In listening rooms we are looking for a RT60 of 0.3-0.45s. Period. If the decay time of our room is shorter in duration than the recording's reverb (or decay at time of live recording), than the perceptual effect is we are in THAT acoustic space. The decay in the recording becomes the trigger for our brain's impression of space -not our room. Cool! There are many ways to shorten room decay time, but that is another story. Longer room decay times mean we are turning it up for perceptual dynamics. This loads the room harder at bass frequencies and causes other issues like clipping or driver distortion. This is why the other fellow had issues with a bookshelf sounding wonderful but a tower sounding all congested and distorted I would guess. We move the goal line further away when we dump more energy into a problem room already loaded with sound -chasing dynamics so it sounds "live"

The issue with Mojo's room is solved by Active LFR speakers, but that is not to say passives are at fault or him or anything he is doing. His room decay is a big factor. His space trades perceived dynamics for extended decay and sweetness. But he loves dynamics! We all do. Gotta have em! smile So, we turn it up louder because it is not perceptually dynamic until we do so. The effect is worsened on busy or dynamically compressed tracks. They don't sound dynamic until loud. Then it's just bad news.

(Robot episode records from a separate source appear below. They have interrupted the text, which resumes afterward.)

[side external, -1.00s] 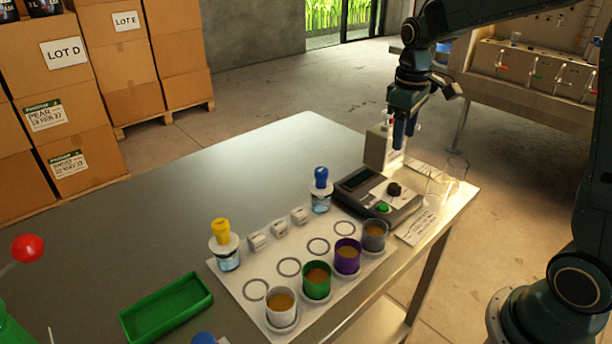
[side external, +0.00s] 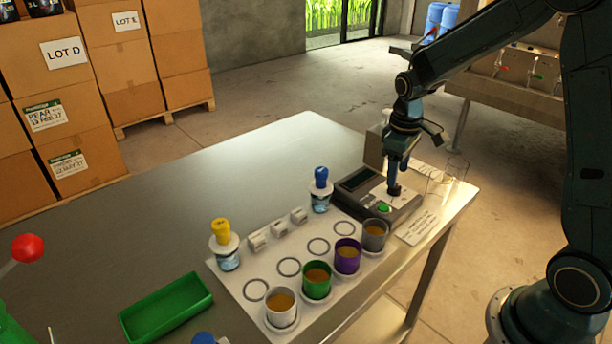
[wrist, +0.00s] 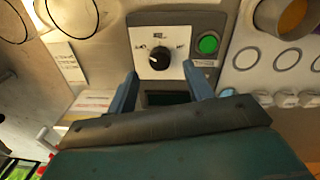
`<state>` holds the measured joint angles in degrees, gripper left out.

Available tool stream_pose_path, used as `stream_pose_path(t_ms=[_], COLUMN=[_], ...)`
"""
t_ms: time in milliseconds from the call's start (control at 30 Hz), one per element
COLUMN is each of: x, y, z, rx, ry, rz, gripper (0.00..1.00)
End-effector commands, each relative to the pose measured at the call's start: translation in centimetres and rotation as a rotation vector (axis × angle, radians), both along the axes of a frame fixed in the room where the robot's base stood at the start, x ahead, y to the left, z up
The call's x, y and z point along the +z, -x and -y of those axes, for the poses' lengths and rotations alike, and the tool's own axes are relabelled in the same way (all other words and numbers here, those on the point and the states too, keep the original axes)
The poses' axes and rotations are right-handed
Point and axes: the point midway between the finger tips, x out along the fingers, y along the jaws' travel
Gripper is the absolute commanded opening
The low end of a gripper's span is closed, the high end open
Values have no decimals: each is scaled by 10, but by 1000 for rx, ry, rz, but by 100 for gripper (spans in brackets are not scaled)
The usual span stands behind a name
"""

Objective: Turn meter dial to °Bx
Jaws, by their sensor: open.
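The meter (side external: 358,188) is a grey box with a dark display and a white panel on the table's right side. Its black round dial (wrist: 158,55) shows whole in the wrist view, with a small pale mark on its face. Small labels stand around the dial, too blurred to read surely. A green button (wrist: 208,44) is beside it and also shows in the side view (side external: 384,208). My gripper (side external: 394,190) points down at the dial and mostly covers it in the side view. In the wrist view its open fingers (wrist: 160,70) are on either side of the dial's near edge; contact cannot be told.
A white mat (side external: 245,290) holds several coloured cups left of the meter. Blue-topped (side external: 320,190) and yellow-topped (side external: 225,245) bottles stand at its back. A clear glass (side external: 445,182) and a printed card (side external: 418,225) are close to the meter's right.

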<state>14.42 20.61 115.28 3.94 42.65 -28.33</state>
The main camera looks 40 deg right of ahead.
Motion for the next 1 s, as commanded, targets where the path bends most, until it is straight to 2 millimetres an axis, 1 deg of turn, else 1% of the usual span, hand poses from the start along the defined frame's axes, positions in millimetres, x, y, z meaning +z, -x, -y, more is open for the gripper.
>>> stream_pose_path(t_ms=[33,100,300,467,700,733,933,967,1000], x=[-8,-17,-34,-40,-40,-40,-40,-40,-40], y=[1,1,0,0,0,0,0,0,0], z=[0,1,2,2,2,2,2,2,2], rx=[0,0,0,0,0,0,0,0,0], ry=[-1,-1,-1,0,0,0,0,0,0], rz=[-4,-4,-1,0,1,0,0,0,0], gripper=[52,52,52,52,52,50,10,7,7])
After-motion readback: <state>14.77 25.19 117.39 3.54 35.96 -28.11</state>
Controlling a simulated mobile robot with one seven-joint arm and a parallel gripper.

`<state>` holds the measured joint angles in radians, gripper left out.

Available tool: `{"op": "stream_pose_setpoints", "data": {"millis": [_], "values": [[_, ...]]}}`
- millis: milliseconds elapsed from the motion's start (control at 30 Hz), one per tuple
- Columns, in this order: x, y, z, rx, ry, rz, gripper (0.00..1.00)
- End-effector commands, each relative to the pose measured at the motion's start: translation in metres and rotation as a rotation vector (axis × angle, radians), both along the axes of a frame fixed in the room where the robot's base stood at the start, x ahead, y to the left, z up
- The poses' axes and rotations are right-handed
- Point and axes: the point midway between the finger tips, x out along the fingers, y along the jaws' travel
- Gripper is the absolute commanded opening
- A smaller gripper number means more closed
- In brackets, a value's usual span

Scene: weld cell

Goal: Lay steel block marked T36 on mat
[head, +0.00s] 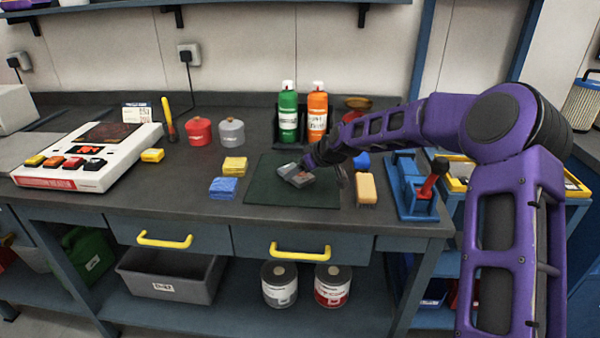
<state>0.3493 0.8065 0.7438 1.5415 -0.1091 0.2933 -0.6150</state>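A dark green mat (262,190) lies flat on the bench top in the middle of the head view. A grey steel-coloured block (299,178) is over the middle of the mat, at an angle to its edges. Its marking is too small to read, and I cannot tell whether it rests on the mat or is held just above it. My gripper (310,163) is at the block's upper right side, reaching in from the right. The fingertips are small, dark and partly hidden by the arm, so their opening and grip do not show clearly.
Blue (223,188) and yellow (235,165) blocks lie left of the mat. A tan-topped brush or block (366,188) and a blue clamp fixture (415,187) stand right. Green (288,112) and orange (317,112) bottles stand behind. A control box (88,158) is far left.

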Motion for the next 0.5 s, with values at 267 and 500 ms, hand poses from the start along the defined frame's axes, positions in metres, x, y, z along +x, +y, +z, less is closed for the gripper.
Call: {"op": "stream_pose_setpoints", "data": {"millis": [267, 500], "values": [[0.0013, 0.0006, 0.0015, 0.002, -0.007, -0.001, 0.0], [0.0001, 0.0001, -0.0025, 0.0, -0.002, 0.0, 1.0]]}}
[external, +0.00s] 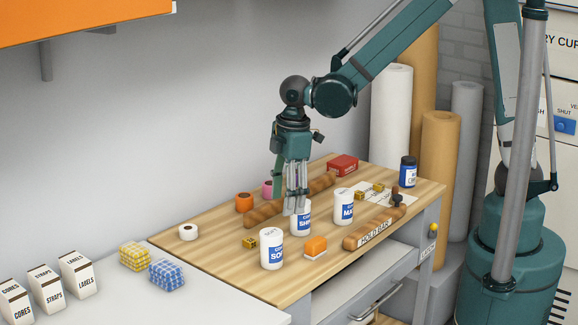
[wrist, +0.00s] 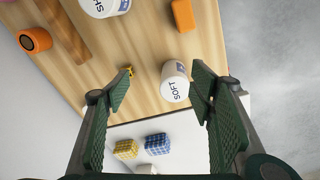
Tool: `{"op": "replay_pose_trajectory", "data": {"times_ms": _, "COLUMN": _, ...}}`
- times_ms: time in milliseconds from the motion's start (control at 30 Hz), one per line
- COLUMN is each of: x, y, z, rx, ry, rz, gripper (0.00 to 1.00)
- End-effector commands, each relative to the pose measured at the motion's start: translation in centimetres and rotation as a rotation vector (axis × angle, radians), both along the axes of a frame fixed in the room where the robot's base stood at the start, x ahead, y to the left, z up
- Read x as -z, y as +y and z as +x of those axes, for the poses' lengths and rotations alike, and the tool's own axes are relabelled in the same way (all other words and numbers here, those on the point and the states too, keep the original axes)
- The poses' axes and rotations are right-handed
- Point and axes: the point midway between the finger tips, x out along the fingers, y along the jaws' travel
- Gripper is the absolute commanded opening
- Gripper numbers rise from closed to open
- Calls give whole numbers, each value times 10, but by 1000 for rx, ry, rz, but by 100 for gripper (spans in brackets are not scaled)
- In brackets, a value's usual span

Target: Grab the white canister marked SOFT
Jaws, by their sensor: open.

Firing across the short axis loads the room at a higher frequency and is audible in a way not always liked. We prefer a wide\deep and diffuse presentation, and also real dynamics, but there is no free lunch. Omnis solve the issue in part because they give perceived dynamics AND a diffuse presentation without relying on the room alone to accomplish it with reflections. The LFRs goose up the delayed reflections, and are similar enough in response to the direct sound, that we don't have to drive the room as loudly to have a lush and immersive sound field above bass frequencies. The other solution is to employ speakers that cannot reproduce lots of bass at the problem frequency. Then you can strategically deploy a sub in a room nullpoint to cancel room modes on that axis.

Probably why the M2s are so well liked. Very easy to deploy in normal living spaces without causing bloom that erode the intelligibility of everything in music we like.

The LFR660s I'm sure are wonderful speakers. If you can afford them for sure go for it! I would! But there is a lot to be said for the role acoustics plays in a room. It is a tricky subject.

I'm a broken record. But pop a balloon. What does the sound do? Remember the room you are listening in is essentially an EQ mechanism -one you can't turn off. smile

Comparing graphs, or product measurements is great as a stink check. Some products are just bad. But graphs are not good for much else once you plunk energy into a real room that is full of compromises. Things like this are why people get paid to design spaces for a living -to eliminate as many compromises as possible and save money for the owner\performance space. The other option is to spend the money on technology that makes these issues moot. LFRs!! We are paying for the efforts Ian and Andrew have already put into a product that ensure a fantastic outcome with less dependence on the room itself. A smart and value based choice based on my experiences setting up rooms and dealing with real life limitations for placement and treatment.